**Task to carry out:**
Reproduce all lines of the listing below in which the word "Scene" occurs.

**Provided entries:**

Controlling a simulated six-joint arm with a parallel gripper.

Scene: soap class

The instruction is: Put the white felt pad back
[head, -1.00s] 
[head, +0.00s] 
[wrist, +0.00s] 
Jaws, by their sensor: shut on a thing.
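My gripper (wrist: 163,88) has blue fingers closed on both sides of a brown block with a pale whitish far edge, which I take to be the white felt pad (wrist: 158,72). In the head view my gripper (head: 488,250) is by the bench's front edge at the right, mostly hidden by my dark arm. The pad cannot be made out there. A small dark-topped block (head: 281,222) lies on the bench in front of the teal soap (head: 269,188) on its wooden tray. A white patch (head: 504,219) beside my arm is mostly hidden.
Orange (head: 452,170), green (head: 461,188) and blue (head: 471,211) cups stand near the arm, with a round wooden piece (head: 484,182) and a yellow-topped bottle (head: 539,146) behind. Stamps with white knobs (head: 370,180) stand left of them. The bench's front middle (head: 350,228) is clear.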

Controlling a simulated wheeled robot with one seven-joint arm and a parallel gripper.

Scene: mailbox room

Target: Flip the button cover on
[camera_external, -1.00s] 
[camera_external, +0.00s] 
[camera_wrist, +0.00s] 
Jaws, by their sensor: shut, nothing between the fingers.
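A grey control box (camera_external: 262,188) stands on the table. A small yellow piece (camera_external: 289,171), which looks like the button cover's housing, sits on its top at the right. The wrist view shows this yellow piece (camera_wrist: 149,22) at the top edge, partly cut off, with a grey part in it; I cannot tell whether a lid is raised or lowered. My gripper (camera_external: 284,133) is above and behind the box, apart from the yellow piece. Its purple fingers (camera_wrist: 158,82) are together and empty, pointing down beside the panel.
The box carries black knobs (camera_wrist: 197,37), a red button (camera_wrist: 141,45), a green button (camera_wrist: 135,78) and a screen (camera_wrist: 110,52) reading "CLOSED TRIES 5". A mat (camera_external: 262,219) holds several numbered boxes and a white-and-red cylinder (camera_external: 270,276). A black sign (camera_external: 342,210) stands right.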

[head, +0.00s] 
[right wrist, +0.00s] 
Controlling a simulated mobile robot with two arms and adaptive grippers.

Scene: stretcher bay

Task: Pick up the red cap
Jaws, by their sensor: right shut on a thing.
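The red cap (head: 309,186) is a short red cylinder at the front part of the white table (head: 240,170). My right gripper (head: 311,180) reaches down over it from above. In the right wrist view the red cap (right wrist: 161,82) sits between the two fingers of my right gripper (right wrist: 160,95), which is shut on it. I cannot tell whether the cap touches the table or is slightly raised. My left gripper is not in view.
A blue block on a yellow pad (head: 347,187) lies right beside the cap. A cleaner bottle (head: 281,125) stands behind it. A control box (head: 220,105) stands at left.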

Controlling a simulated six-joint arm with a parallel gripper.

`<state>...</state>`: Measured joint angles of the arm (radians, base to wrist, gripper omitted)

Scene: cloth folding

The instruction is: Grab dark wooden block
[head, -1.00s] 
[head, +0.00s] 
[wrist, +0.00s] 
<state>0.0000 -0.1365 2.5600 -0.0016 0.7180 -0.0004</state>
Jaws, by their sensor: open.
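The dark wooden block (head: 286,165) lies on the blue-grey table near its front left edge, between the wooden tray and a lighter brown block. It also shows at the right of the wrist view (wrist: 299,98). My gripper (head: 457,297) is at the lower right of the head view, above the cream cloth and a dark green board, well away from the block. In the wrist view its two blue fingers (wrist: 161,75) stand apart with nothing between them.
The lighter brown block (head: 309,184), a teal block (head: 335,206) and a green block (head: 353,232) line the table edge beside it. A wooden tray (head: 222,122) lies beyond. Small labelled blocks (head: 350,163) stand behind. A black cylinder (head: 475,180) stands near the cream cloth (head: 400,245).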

--

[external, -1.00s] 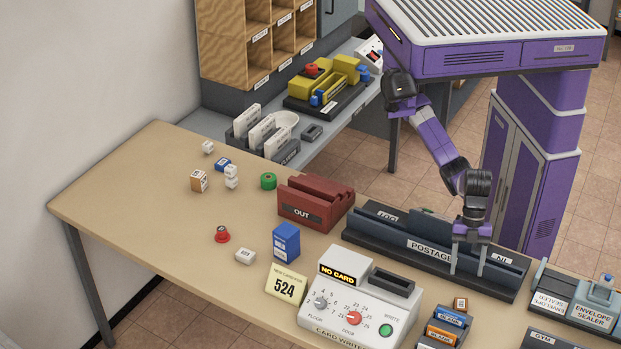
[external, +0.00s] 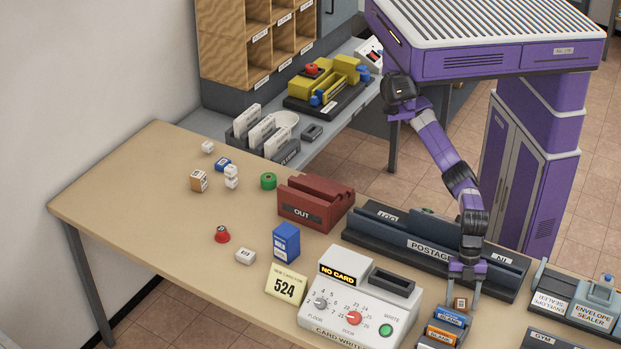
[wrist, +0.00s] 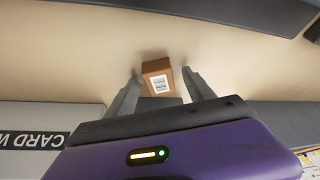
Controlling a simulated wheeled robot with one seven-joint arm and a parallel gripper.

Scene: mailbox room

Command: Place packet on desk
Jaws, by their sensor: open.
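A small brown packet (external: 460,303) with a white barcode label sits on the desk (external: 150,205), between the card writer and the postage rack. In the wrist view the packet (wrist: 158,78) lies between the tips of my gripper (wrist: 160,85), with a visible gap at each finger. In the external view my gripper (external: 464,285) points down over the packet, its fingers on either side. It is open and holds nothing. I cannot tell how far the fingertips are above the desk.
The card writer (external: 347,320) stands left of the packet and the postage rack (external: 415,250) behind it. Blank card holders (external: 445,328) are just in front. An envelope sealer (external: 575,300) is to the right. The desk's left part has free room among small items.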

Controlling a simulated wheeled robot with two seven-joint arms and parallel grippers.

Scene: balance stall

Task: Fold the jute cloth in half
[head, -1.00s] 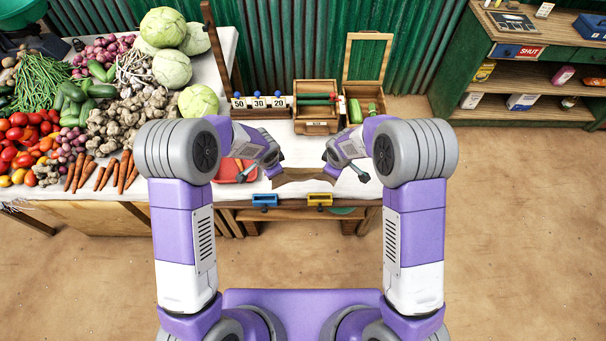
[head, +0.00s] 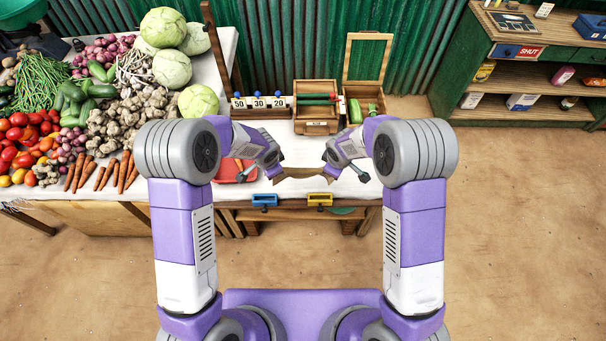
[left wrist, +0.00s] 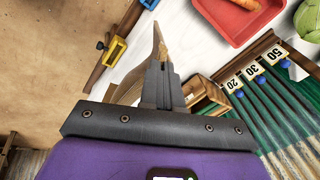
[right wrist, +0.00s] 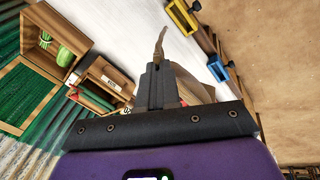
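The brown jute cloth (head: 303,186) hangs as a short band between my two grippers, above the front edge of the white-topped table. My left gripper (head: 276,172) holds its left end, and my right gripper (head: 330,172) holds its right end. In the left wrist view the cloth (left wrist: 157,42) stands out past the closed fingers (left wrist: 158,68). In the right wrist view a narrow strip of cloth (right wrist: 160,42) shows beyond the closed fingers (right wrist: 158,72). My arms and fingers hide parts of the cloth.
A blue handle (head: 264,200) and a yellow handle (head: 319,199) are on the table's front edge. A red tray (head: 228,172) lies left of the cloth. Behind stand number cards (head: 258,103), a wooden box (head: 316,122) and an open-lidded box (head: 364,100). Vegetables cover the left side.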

**Response to the task:**
Scene: soap class
Scene: mailbox room
Scene: stretcher bay
Scene: cloth folding
Scene: mailbox room
Scene: balance stall

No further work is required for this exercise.